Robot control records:

*-*-*

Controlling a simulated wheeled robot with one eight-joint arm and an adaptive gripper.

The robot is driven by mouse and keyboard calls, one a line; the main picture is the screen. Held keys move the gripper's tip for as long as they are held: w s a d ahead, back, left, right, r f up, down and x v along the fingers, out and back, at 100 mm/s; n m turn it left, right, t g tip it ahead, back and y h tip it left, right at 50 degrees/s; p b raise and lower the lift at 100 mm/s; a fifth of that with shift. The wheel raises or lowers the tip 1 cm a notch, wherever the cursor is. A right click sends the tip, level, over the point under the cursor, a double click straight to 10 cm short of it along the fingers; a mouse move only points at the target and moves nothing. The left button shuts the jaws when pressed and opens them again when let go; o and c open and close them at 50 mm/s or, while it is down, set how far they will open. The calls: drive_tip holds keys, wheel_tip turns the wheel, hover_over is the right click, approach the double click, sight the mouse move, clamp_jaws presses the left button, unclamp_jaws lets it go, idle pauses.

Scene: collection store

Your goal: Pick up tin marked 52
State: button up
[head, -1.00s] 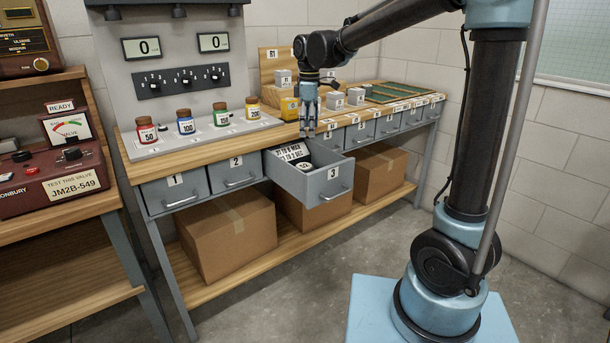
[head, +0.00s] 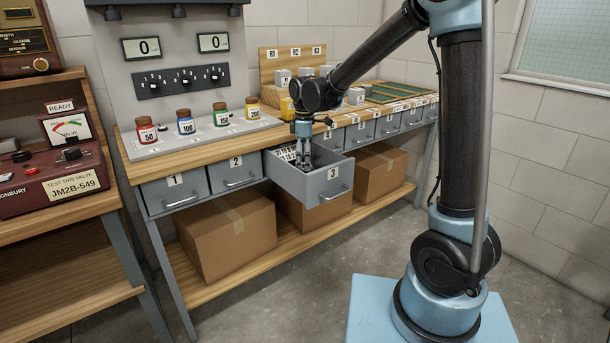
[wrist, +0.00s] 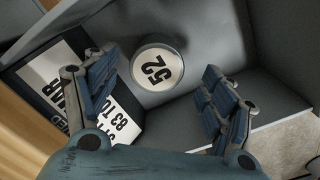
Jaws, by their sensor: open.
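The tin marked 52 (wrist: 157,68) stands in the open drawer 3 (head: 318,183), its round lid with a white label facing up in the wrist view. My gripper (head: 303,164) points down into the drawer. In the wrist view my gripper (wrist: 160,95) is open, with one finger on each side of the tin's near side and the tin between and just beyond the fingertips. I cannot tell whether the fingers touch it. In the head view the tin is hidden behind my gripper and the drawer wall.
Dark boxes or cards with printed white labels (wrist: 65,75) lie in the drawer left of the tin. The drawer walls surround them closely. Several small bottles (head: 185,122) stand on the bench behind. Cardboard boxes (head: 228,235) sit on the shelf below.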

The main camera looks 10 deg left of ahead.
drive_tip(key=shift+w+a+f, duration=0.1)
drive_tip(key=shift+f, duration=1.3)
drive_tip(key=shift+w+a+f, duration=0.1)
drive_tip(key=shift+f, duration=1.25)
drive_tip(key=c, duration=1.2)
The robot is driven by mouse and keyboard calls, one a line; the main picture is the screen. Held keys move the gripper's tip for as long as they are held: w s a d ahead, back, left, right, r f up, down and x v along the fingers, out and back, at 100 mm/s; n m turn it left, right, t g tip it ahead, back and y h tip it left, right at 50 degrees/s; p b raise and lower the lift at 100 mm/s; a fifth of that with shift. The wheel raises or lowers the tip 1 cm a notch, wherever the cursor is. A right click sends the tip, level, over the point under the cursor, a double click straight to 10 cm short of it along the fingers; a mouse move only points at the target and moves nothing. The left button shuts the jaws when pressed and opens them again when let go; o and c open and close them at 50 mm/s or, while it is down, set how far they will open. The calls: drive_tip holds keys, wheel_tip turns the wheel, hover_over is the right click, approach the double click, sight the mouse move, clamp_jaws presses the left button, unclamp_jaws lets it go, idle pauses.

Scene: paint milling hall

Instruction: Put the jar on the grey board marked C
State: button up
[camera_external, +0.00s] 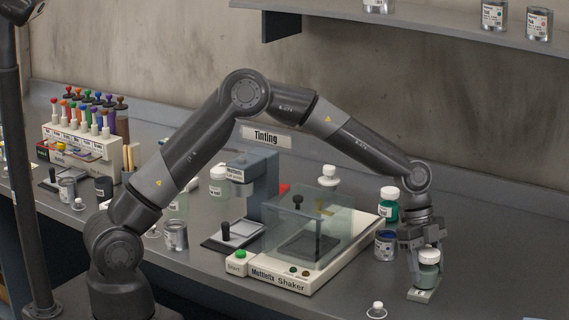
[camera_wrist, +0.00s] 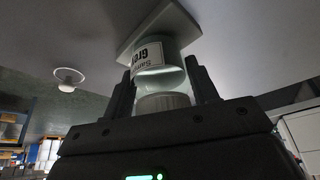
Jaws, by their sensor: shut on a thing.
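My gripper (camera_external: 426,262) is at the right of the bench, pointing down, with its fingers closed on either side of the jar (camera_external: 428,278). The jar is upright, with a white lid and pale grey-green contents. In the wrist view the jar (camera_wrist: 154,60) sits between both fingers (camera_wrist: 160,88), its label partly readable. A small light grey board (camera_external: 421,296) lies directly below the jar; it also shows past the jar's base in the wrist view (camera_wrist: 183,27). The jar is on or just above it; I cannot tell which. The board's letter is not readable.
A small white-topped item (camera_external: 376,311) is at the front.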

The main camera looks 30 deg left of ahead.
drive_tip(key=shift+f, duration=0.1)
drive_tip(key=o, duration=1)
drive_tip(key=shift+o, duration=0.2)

*-*-*

## What to work on
Pull out each line of the records holding the string "Scene".

## Result of the exercise
Scene: collection store
Scene: paint milling hall

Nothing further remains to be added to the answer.